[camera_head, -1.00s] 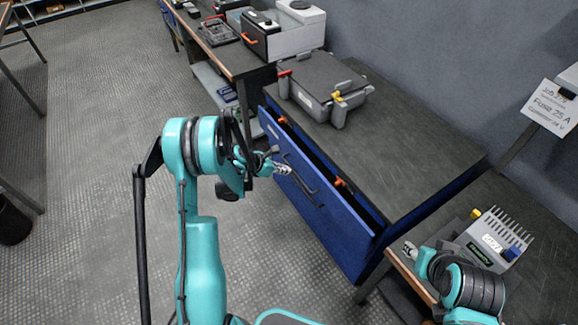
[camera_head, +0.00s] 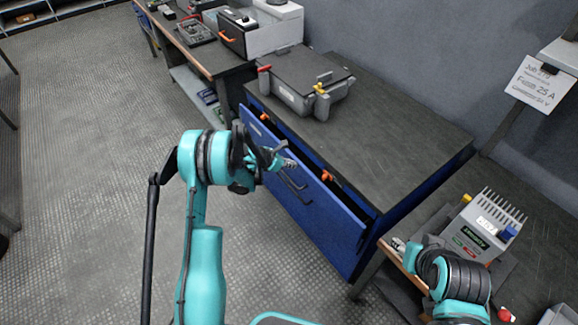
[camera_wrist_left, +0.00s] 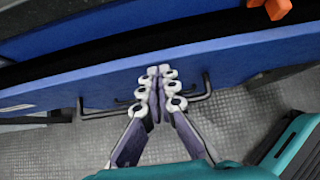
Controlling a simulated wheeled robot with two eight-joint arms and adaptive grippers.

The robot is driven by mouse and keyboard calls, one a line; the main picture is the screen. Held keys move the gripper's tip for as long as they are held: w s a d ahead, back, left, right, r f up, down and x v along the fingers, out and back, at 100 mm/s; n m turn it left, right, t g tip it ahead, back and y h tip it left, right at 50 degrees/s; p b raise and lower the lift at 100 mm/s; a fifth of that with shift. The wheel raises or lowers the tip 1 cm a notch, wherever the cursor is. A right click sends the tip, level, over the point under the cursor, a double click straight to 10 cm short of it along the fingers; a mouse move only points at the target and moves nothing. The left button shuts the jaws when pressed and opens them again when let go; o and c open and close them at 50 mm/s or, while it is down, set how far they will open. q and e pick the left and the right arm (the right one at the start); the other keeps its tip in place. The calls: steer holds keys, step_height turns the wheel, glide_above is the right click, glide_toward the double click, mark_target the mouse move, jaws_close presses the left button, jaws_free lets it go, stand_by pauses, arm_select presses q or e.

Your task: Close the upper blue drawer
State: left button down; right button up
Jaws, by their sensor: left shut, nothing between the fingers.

_ _ _

> [Problem]: Your task is to repeat the data above exactly while excluding the pictures.

> [Solution for this task]:
[camera_head, -1.00s] 
[camera_head, +0.00s] 
[camera_wrist_left, +0.00s] 
Controlling a simulated wheeled robot with two eight-joint arms and adaptive grippers.

The robot is driven by mouse and keyboard calls, one a line; the main picture is the screen. Held keys move the gripper's tip for as long as they are held: w s a d ahead, back, left, right, r f up, down and x v along the fingers, out and back, at 100 mm/s; n m turn it left, right, t g tip it ahead, back and y h tip it left, right at 50 degrees/s; p b raise and lower the lift at 100 mm/s; a fifth of that with shift. The wheel raises or lowers the tip 1 cm a notch, wherever the cursor is. A right click sends the tip, level, over the point under the cursor, a double click straight to 10 cm short of it along the fingers; a mouse move only points at the target and moves nothing. The left button shuts the jaws when pressed and opens them again when let go; o and c open and close them at 50 mm/s or, while it is down, set how far they will open. q and e pick the left and the right arm (the right one at the start); the other keeps its tip in place. The calls: steer holds keys, step_height turns the wheel, glide_above is the right click, glide_toward the double click, mark_target the mouse move, jaws_close presses the left button, jaws_free lets it go, stand_by pauses, arm_select presses q or e.

Your task: Close the upper blue drawer
State: left button down; right button up
Jaws, by their sensor: left shut, nothing between the fingers.

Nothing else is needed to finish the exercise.